§ Entries from a robot dataset

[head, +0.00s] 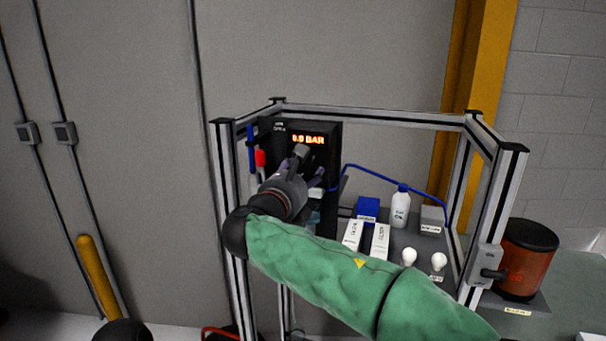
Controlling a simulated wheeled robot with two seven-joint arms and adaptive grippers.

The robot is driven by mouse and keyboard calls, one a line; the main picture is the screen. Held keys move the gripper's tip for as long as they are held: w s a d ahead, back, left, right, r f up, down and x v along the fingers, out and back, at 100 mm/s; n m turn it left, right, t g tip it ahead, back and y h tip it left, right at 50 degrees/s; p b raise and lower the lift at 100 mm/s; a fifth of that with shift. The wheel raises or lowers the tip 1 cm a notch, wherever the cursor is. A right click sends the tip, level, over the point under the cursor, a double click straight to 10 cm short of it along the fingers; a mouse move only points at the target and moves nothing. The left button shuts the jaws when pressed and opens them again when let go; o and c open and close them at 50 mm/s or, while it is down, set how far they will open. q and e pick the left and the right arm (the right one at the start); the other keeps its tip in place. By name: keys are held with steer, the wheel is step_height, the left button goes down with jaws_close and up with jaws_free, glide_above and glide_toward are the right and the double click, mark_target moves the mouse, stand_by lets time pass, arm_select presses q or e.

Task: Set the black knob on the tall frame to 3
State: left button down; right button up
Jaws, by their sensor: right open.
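The tall frame (375,117) of metal profiles stands in the middle of the head view. A black box (331,133) with a lit orange display, which seems to read 0.9 BAR, is mounted at its upper left. My right gripper (302,164) is open in front of the lower part of this box, with its arm reaching in from the lower right. I cannot make out a black knob on the box; the gripper covers that area. Whether the fingers touch anything cannot be told. My left gripper is not in view.
A grey box with a black handle (493,273) is fixed to the right post. The frame's shelf holds a white bottle (400,208), a blue box (368,208), white cartons and light bulbs. A blue hose (395,180) arches behind them. An orange drum (528,262) stands at right.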

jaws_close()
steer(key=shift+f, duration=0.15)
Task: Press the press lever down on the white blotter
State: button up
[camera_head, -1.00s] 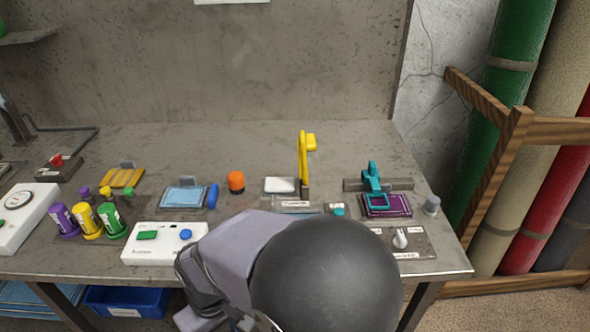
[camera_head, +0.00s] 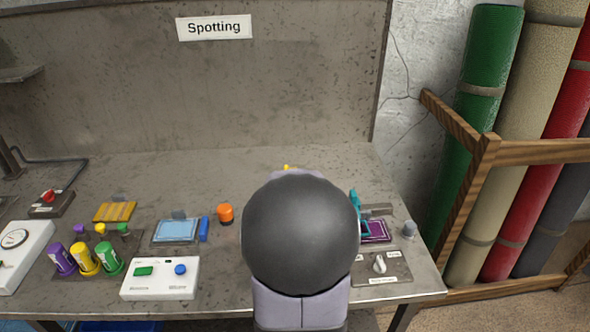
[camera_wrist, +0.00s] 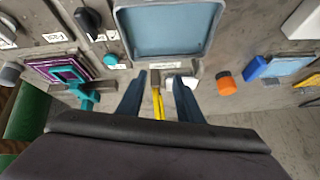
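The yellow press lever (camera_wrist: 159,105) shows in the wrist view between the two fingers of my gripper (camera_wrist: 160,76). The fingers are apart, with gaps beside the lever. The lever's lower end meets a brownish upright post, and its far part is cut off by my wrist. The white blotter (camera_wrist: 189,83) is just right of the lever, partly hidden by the right finger. In the head view my arm covers the blotter and gripper. Only a small yellow tip (camera_head: 287,167) shows above the arm. I cannot tell whether a finger touches the lever.
A grey-framed blue tray (camera_wrist: 170,30) lies close beyond the fingertips. A teal lever (camera_wrist: 88,92) over a purple pad (camera_wrist: 60,68) stands to the left in the wrist view. An orange cap (camera_wrist: 225,82) and a blue block (camera_wrist: 256,67) are to the right.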

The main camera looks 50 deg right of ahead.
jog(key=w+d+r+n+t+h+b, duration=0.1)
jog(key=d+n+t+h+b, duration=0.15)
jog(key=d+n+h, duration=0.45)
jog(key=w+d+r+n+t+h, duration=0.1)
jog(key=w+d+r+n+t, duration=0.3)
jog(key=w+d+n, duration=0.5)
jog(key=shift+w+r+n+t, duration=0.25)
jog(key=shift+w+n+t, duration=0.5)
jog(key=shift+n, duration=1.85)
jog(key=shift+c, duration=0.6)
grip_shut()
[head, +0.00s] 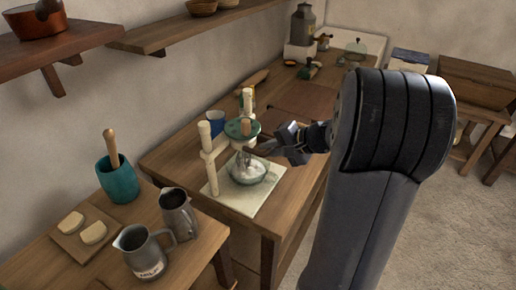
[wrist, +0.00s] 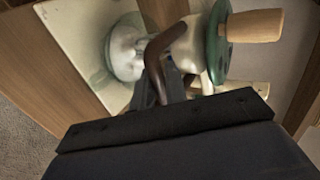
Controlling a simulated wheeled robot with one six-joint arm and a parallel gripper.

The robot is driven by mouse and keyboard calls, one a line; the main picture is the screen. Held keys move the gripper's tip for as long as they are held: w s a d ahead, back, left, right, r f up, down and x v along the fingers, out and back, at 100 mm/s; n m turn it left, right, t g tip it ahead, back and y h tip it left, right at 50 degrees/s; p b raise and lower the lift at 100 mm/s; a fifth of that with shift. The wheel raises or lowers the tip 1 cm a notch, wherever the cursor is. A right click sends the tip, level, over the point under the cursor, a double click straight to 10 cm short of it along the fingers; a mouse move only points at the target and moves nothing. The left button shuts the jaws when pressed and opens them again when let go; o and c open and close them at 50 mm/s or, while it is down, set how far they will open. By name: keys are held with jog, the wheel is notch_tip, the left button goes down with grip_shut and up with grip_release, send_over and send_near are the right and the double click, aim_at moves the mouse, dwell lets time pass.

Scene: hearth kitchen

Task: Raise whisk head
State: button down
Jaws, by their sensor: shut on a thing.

§ GOAL
Take each line of the material that contains the word "wheeled" and list it.

§ OUTPUT OF THE EXERCISE
Controlling a simulated wheeled robot with two seven-joint arms and adaptive grippers.
Controlling a simulated wheeled robot with one six-joint arm and a parallel gripper.

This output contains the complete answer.